**Source material**

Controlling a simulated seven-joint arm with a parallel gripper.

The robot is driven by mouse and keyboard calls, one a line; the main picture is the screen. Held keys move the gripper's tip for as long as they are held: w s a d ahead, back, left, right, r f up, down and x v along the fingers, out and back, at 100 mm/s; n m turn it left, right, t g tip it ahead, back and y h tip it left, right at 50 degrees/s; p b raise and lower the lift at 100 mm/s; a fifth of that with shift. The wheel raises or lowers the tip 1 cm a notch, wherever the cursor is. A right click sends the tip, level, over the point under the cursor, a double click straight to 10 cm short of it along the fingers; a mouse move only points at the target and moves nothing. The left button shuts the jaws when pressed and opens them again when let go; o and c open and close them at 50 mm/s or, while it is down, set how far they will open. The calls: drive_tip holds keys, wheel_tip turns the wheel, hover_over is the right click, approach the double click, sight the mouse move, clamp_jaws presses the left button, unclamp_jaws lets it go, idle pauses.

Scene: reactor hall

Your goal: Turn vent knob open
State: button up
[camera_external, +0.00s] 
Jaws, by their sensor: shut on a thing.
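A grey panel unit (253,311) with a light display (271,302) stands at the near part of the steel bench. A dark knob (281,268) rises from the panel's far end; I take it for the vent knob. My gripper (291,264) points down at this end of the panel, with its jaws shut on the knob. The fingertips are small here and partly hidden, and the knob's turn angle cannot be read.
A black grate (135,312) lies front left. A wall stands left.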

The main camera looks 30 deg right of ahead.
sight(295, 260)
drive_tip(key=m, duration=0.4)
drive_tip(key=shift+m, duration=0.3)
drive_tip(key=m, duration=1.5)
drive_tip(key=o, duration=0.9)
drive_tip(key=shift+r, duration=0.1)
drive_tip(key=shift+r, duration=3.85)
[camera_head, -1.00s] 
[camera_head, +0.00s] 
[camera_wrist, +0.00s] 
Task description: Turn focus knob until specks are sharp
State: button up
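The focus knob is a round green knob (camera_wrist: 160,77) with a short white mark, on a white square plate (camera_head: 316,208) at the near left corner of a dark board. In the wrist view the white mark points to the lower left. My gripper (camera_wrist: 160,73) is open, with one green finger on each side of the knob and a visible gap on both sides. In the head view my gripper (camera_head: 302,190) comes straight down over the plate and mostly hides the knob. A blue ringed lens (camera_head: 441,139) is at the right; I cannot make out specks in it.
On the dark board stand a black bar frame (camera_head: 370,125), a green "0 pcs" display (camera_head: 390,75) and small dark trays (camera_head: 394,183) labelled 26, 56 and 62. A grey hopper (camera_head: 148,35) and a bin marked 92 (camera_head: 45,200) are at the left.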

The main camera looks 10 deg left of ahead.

**Task details**
Reproduce the entries above in full, verbatim.

**Output**
Controlling a simulated seven-joint arm with a parallel gripper.

The robot is driven by mouse and keyboard calls, one a line; the main picture is the screen. Held keys move the gripper's tip for as long as they are held: w s a d ahead, back, left, right, r f up, down and x v along the fingers, out and back, at 100 mm/s; n m turn it left, right, t g tip it ahead, back and y h tip it left, right at 50 degrees/s; p b raise and lower the lift at 100 mm/s; a fifth of that with shift. The wheel raises or lowers the tip 1 cm a notch, wherever the cursor is. A right click sends the tip, level, over the point under the cursor, a double click straight to 10 cm short of it along the fingers; a mouse move only points at the target and moves nothing. The left button shuts the jaws when pressed and opens them again when let go; o and c open and close them at 50 mm/s or, while it is down, set how far they will open. The calls: drive_tip holds keys, wheel_tip turns the wheel, hover_over is the right click, approach the double click, sight the mouse move, clamp_jaws presses the left button, unclamp_jaws lets it go, idle pauses.

Scene: reactor hall

Your goal: Turn vent knob open
State: button up
[camera_external, +0.00s] 
Jaws, by their sensor: shut on a thing.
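A grey panel unit (253,311) with a light display (271,302) stands at the near part of the steel bench. A dark knob (281,268) rises from the panel's far end; I take it for the vent knob. My gripper (291,264) points down at this end of the panel, with its jaws shut on the knob. The fingertips are small here and partly hidden, and the knob's turn angle cannot be read.
A black grate (135,312) lies front left. A wall stands left.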

The main camera looks 30 deg right of ahead.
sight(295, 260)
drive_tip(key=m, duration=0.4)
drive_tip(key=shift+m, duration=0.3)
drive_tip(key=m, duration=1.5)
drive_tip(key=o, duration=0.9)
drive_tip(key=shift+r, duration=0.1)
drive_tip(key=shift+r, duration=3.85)
[camera_head, -1.00s] 
[camera_head, +0.00s] 
[camera_wrist, +0.00s] 
Task description: Turn focus knob until specks are sharp
State: button up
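The focus knob is a round green knob (camera_wrist: 160,77) with a short white mark, on a white square plate (camera_head: 316,208) at the near left corner of a dark board. In the wrist view the white mark points to the lower left. My gripper (camera_wrist: 160,73) is open, with one green finger on each side of the knob and a visible gap on both sides. In the head view my gripper (camera_head: 302,190) comes straight down over the plate and mostly hides the knob. A blue ringed lens (camera_head: 441,139) is at the right; I cannot make out specks in it.
On the dark board stand a black bar frame (camera_head: 370,125), a green "0 pcs" display (camera_head: 390,75) and small dark trays (camera_head: 394,183) labelled 26, 56 and 62. A grey hopper (camera_head: 148,35) and a bin marked 92 (camera_head: 45,200) are at the left.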

The main camera looks 10 deg left of ahead.

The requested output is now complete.